▸ **What the task asks**
Read the material below and tally how many lines hold the word "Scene", giving the number and nothing else.

(Collection entries)

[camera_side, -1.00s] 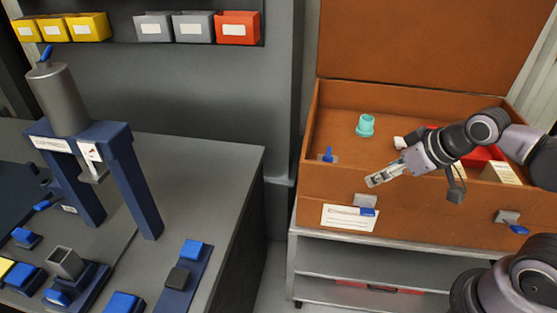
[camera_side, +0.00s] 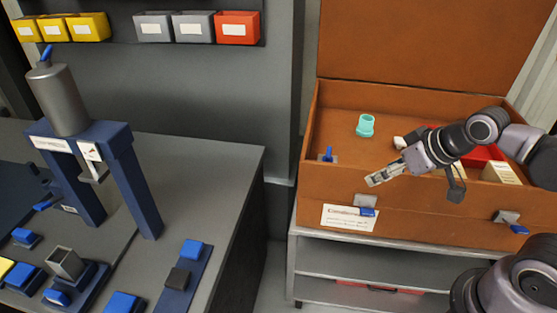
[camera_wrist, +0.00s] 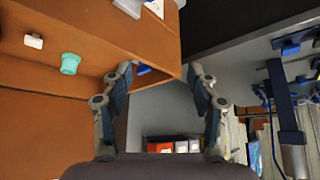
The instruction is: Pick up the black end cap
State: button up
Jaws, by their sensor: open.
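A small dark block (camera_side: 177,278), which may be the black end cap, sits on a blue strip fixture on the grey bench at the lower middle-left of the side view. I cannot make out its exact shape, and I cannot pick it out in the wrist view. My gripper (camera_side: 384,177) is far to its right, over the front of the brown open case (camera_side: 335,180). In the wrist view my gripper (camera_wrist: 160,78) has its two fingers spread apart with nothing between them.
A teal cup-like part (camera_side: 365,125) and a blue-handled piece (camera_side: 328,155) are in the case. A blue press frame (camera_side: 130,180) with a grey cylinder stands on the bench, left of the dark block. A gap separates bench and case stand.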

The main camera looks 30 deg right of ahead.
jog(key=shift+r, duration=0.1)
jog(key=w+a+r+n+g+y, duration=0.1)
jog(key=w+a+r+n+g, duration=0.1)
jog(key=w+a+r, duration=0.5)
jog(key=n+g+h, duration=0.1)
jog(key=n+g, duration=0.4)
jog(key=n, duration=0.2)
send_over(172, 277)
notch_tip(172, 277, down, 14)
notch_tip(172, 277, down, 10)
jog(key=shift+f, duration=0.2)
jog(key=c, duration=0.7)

==

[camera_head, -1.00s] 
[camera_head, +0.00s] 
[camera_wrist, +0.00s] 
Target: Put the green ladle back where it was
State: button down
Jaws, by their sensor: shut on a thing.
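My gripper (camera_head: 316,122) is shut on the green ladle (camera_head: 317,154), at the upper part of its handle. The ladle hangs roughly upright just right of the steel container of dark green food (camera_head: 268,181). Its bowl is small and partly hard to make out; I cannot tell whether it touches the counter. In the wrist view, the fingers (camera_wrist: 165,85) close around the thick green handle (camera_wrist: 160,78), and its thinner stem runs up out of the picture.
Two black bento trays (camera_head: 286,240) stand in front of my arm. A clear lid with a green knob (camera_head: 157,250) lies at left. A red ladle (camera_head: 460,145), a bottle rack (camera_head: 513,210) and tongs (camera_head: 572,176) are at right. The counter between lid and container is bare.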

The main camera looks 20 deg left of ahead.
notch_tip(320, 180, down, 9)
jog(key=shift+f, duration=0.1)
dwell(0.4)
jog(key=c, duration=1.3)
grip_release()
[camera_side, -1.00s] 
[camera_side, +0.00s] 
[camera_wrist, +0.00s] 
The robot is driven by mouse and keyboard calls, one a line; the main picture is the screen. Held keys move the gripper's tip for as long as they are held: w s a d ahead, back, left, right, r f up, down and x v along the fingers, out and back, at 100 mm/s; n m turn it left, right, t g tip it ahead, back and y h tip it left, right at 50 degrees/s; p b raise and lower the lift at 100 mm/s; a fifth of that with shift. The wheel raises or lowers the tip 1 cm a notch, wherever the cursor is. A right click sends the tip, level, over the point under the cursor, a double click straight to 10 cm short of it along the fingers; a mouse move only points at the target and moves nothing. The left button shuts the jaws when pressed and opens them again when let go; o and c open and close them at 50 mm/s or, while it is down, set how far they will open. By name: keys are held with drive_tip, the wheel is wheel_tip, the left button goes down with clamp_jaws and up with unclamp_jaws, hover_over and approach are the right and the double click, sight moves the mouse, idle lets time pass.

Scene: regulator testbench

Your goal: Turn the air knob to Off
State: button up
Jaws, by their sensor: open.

---

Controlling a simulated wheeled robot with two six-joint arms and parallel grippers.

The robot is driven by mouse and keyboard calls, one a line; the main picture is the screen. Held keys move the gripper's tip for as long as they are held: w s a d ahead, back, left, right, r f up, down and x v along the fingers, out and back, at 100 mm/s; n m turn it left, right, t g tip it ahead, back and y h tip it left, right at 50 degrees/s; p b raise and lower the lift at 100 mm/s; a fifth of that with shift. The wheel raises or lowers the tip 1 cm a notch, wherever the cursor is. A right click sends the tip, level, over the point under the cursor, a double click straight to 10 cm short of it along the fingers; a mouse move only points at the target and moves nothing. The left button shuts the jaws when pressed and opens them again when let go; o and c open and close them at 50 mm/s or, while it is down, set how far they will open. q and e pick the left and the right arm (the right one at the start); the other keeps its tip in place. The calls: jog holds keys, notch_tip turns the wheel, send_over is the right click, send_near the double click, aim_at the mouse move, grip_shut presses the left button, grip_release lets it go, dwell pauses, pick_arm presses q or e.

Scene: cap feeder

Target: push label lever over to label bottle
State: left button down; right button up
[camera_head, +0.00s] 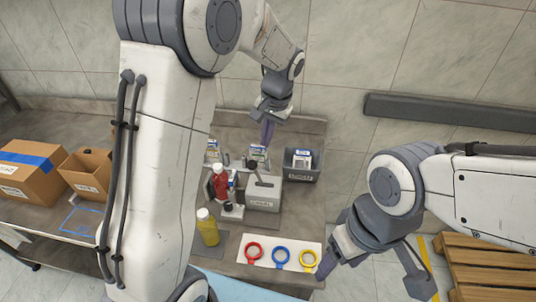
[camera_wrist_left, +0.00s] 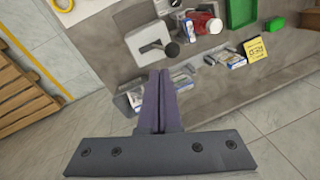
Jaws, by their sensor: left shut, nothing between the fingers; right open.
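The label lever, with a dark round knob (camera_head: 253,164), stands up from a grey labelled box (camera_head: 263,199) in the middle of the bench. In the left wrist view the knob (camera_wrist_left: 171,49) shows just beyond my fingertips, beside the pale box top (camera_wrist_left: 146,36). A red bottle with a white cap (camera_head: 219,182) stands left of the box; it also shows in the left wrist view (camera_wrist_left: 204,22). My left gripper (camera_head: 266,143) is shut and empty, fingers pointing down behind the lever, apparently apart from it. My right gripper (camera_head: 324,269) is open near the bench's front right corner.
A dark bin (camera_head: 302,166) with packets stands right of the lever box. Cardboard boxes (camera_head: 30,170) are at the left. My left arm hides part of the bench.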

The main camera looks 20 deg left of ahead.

▸ **Response for this exercise**
2